The prayer is over, but the earth on the hectare of land owned by the Mohammeds is still desiccated and hard as stone. Only the cactus is tall and green behind them.

Hussein sends his younger son, Worku, to fetch some water. Seated near his modest house in the shade of a few eucalyptus trees, the other tone of green in this dry land, he takes over the story-thread from his wife.

"I already sold the calf and the two sheep to buy food. I'll have to cut more of these trees if I am to put some food in my children's mouths. But," says Hussein, raising his eyes to the cloudless sky, "I thank God I still have a horse, two oxen and a cow.

For a eucalyptus, Hussein will get five bir; less than half a dollar. "If the day is good and prices are fair", he says, he will probably buy two kilogrammes of tef or four kilos of maize.

In Dese and Kutaber the Ethiopian Red Cross (ERCS) and local authorities know that with every day that passes, the situation of at least 11,000 people in the three belg-dependent villages of Kalem Derba, Alasha-and-Workaria and Doshing-and-Elsa, becomes increasingly critical.

"The belg is the equivalent of the spring rains in Europe," explains Fekadu Haile Yesus, the Red Cross programme officer in Dese.

"This year it started in February as scheduled, but ended in March, one month too early.
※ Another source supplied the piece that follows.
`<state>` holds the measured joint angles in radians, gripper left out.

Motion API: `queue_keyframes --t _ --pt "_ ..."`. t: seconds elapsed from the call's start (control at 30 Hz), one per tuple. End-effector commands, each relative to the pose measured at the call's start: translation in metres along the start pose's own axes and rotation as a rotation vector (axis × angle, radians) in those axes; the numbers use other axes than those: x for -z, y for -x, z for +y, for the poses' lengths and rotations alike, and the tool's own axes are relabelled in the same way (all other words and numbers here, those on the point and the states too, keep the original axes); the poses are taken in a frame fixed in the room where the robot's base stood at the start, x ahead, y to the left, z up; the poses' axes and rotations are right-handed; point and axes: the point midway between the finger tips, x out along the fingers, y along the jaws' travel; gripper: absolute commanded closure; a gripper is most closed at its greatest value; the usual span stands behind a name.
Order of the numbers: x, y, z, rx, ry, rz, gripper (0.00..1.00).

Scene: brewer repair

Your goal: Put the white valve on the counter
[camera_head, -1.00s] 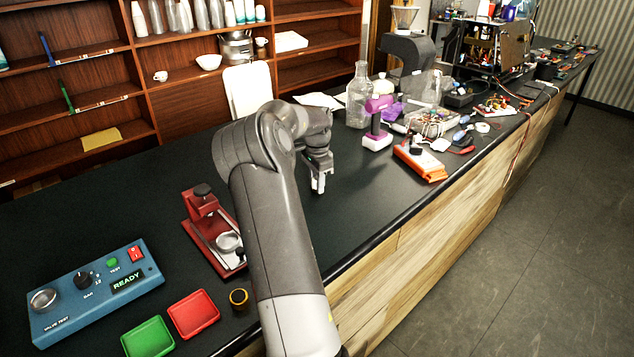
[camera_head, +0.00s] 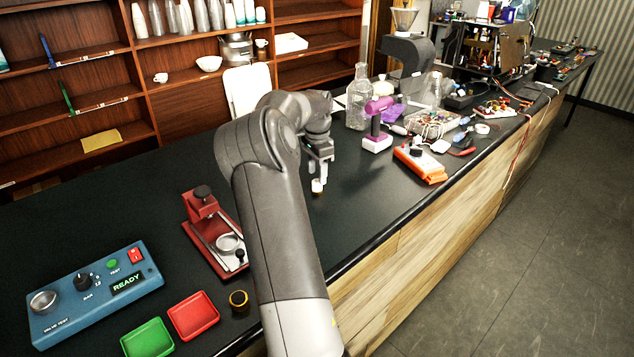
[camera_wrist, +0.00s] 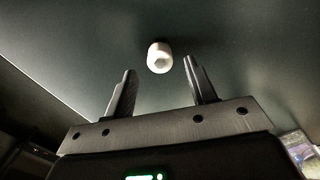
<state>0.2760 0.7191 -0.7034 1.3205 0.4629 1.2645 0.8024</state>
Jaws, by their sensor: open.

If that was not bad enough, the rainfall was light and nowhere near enough for the crops of barley, sorghum or beans to develop well," he says. "People harvested 50 per cent less than last year."

An assessment carried out by the authorities and the Red Cross in 16 of South Wollo's 18 woredas indicated that out of a population of 2.4 million, 753,817 people were in need of assistance. Some 82,000 tonnes of food will be necessary to cover the needs in the whole zone of South Wollo.

"I plead for donors not to hesitate and to respond to the appeals of Ethiopians for solidarity with adequate aid to prevent disaster from happening," says Getachew Ta'a, ERCS Secretary General, whose national society has appealed for 16 million Swiss francs to assist 125,000 beneficiaries throughout the country.

In South Wollo, besides direct food distribution, the Red Cross plans a series of cash for work activities meant to improve the living conditions of the community. These will include preparing the land for planting, improving rural roads, planting trees to stabilize the soil and prevent land slides, small scale irrigation activities such as river diversion or building artificial water ways, terracing activities and protection of water springs.

The cash given, amounting to 38 bir, close to four US dollar per person per month, will enable families to purchase enough food to meet the minimum daily intake of 2,100 kcal as suggested by the Sphere humanitarian project and World Health Organisation.

The ERCS has plenty of experience in implementing the cash for work programme, or Employment Generation Schemes as it also known. Two years ago, 31,000 needy people benefited from such a programme.

Hussein Mohammmed of Doshign-and-Elsa was one of them, and he still has solid, tangible proof - his only sickle and plough.

With Red Cross money, the community also improved the market road, the only link between 70,000 people living in the woredas of Kutaber and Ambassel.

"And the village water source was also protected with Red Cross money", recalls Hussein, as his youngest son Worku returns with a jerrycan full of fresh water from the spring.